Here’s where most explanations stop, but where the real engineering begins. Documents can be enormous. A legal contract, a technical manual, a research paper, none of these fit in the small window of text an AI can process at once. So before any of this retrieval magic can happen, every document gets cut into smaller pieces. These pieces are called chunks. Each chunk gets stored in a database, and when you ask a question, the system searches for the most relevant chunks and hands them to the AI to read. This all sounds perfectly reasonable. Chop it up, store the pieces, search when needed. Simple. Except the way you do the chopping changes everything.

The most obvious approach is to slice the document every N characters, say every 512. When the counter hits 512, the knife comes down. No exceptions. It’s easy to code and fast to run. It’s also quietly disastrous. Here’s the problem in concrete terms. Suppose a sentence ends at character 510 and the next one starts at 511. Great, that cut lands cleanly. But what if the word “evidence” starts at character 508? The chunk ends at 512, right in the middle of the word. Chunk one ends with “…real evid” and chunk two starts with “ence. Without retrieval…” Neither piece is readable on its own. Chunk one is dangling. Chunk two opens with a word fragment and no context. When the AI tries to understand what these chunks mean, it’s working from broken input. The idea it was supposed to capture, that AI grounds its answers in real evidence, is now split across two pieces that don’t individually make sense. And the consequences travel downstream. When a chunk is stored, it gets converted into a mathematical representation of its meaning called an embedding. A broken chunk produces a weaker embedding, it doesn’t cleanly represent any single concept. When someone asks a question, the system searches through those embeddings to find the most relevant chunk. A weak embedding is harder to match. The wrong chunk gets retrieved. The AI reads the wrong piece of text. The answer comes out worse. One bad cut. A chain of small failures. An answer that’s slightly, or significantly, off.

Smarter systems don’t count characters. They read the text like a human would and wait for a natural stopping point, the end of a sentence. Only then does the chunk boundary go in. This means chunk one might be 480 characters and chunk two might be 530. That inconsistency is fine. What matters is that every chunk starts and ends at a complete thought. No word gets split. No sentence gets amputated halfway through. There’s one more trick worth knowing: overlap. A good chunking system deliberately repeats the last sentence of one chunk at the start of the next. So if chunk one ends with “The model grounds its answer in real evidence,” chunk two starts with that same sentence before continuing. This sounds redundant, but it’s intentional. It acts as a bridge. If a concept spans the boundary between two chunks, the overlap ensures it shows up in both. A search for “grounding answers in evidence” has two chances to find the right material instead of one. Nothing falls through the gap. Every chunk is now a complete, self-contained idea. When the AI reads it, it understands it. When the system stores it, the embedding is clean and accurate. When someone searches, the right chunk comes up. When the AI finally answers, it’s working from real, coherent, relevant text.
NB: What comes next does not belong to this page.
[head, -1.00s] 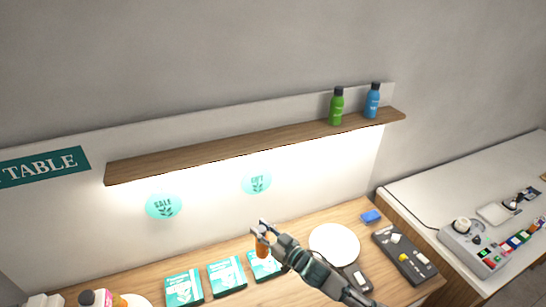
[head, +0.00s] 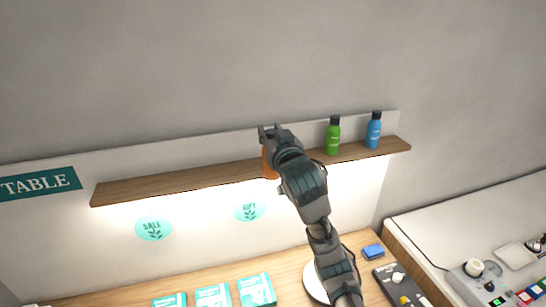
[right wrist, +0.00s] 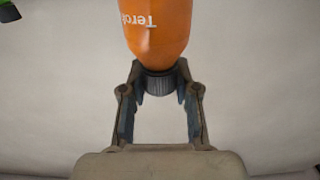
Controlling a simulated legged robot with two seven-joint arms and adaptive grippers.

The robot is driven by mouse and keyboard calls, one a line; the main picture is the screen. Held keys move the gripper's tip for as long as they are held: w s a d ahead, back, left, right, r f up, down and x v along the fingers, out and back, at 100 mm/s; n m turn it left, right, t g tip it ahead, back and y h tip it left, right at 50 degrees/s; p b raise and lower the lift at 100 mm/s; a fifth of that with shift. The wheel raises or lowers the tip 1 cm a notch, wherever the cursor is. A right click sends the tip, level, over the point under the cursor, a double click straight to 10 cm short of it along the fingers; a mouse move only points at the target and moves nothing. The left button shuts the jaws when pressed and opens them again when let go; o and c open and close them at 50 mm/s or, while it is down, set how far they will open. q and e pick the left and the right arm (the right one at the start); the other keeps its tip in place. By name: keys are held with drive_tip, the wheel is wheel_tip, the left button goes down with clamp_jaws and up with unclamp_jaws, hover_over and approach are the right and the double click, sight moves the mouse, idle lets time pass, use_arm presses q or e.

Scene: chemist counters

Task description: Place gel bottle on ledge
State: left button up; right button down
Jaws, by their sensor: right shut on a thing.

Chunking is boring infrastructure. It doesn’t sound like AI. It sounds like file management. But it sits at the very start of the entire retrieval pipeline, and everything downstream inherits whatever quality, or mess, it produces. Clean chunks produce better embeddings. Better embeddings produce better search results. Better search results give the AI better material to work with. Better material produces more accurate, grounded, trustworthy answers. Follow that chain in reverse and you’ll see why a single bad cut can quietly degrade the whole system without anyone knowing exactly why. If you’re building with AI and your answers feel slightly off, the retrieval almost works, the facts are close but not quite right, the chunking strategy is often the first place worth checking. Not the model, not the search algorithm, not the prompt. The cut. Get the cut right, and everything after it has a chance to work properly. That’s why chunking is the first domino.